Sen. Ben Cardin, D-Md., said he would vote to reject the Iran nuclear deal in Congress and proposed legislation to maintain tight controls on Iran should it cheat on the deal.
Cardin, who was closely watched as the top Democrat on the Senate Foreign Relations Committee and as one of the Jewish leaders in the Senate, said in an op-ed on Friday in the Washington Post that his decision was a “close call.”
While the nuclear deal contains “significant achievements,” including tough restrictions on Iran’s nuclear program for up to 15 years and the ability to resume sanctions should Iran cheat, Cardin said, the deal also “legitimizes Iran’s nuclear program.”
The deal “would provide this legal path to a country that remains a rogue state and has violated its international nonproliferation obligations for years,” he said. “It would provide Iran with international endorsement of an industrial-scale nuclear program. Worse, Iran would be economically strengthened by frighteningly quick relief from sanctions and international economic engagement.”

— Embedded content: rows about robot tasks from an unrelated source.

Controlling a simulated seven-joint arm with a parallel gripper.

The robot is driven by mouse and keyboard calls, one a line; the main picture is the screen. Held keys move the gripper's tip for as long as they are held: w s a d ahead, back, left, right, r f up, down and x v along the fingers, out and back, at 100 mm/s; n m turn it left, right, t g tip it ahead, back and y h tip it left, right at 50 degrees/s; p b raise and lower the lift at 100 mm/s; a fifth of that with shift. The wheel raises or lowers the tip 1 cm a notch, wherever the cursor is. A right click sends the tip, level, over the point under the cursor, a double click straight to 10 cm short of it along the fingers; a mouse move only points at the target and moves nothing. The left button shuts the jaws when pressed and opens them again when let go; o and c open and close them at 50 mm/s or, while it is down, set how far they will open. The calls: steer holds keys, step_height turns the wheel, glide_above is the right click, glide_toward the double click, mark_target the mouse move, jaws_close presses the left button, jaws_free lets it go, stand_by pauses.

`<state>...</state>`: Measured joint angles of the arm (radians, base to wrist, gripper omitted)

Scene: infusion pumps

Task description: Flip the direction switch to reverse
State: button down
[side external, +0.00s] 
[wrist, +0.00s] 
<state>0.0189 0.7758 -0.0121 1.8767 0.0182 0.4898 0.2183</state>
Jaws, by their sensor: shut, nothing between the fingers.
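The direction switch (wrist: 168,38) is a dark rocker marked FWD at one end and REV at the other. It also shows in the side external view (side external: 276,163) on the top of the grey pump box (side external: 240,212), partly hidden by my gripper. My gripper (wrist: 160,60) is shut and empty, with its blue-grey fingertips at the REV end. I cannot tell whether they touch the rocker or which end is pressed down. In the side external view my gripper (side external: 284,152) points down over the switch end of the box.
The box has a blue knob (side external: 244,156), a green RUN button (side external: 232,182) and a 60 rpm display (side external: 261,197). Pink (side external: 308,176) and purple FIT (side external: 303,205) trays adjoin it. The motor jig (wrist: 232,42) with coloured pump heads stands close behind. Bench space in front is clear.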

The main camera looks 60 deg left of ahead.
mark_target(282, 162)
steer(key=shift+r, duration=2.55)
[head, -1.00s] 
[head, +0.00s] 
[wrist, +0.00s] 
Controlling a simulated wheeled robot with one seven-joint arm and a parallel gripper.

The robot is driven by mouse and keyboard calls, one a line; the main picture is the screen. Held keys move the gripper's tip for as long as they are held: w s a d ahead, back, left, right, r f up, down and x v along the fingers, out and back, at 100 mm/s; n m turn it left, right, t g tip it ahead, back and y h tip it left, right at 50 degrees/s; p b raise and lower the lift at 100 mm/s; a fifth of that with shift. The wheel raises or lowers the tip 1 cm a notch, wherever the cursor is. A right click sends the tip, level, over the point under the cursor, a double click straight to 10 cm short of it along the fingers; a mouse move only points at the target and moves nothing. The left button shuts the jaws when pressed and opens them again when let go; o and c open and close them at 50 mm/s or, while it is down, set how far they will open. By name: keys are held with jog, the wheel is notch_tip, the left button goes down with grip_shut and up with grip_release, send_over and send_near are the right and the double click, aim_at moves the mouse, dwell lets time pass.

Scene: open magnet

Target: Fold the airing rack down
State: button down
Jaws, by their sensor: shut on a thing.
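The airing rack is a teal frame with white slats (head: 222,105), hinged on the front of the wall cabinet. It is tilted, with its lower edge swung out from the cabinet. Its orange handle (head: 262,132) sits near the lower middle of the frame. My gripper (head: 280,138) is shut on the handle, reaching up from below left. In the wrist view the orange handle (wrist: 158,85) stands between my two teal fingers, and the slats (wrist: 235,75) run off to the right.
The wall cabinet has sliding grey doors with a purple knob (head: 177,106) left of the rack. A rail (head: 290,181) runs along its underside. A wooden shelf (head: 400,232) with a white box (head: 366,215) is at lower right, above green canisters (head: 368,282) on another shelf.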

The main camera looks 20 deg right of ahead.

His decision brings to three the number of Democrats who will vote against the deal in the Senate. The others are Sens. Charles Schumer, D-N.Y., and Robert Menendez, D-N.J. So far, 38 Democrats in the Senate say they will support the bill, more than the 34 necessary to prevent an override of President Barack Obama’s pledged veto of any bill killing the deal. The latest Democrat to announce backing was Sen. Michael Bennet, D-Colo., on Friday.
Congress has until Sept. 17 to consider the deal. All but one of the 54 Republicans have said they will reject he deal; only Susan Collins of Maine is undecided. That leaves five Democrats who are also undecided.
Even with approval of his deal assured, the Democratic leadership and the White House are pressing undecideds hard to back the deal in order to get to the 41 votes in the body necessary to filibuster a vote to disapprove the deal.
Cardin, a scion of a leading Maryland Jewish family who is also close to the president, came under intense pressure from both sides in recent weeks.
The legislation he proposes in his Op-Ed appears to be a compromise on post-deal legislation favored by Republicans that effectively would reimpose sanctions stripped away by the deal. Cardin’s proposal, by contrast, would reimpose sanctions only in the event that there is “evidence that Iran has committed an act of terrorism against the United States or substantially increased its terrorist activities.”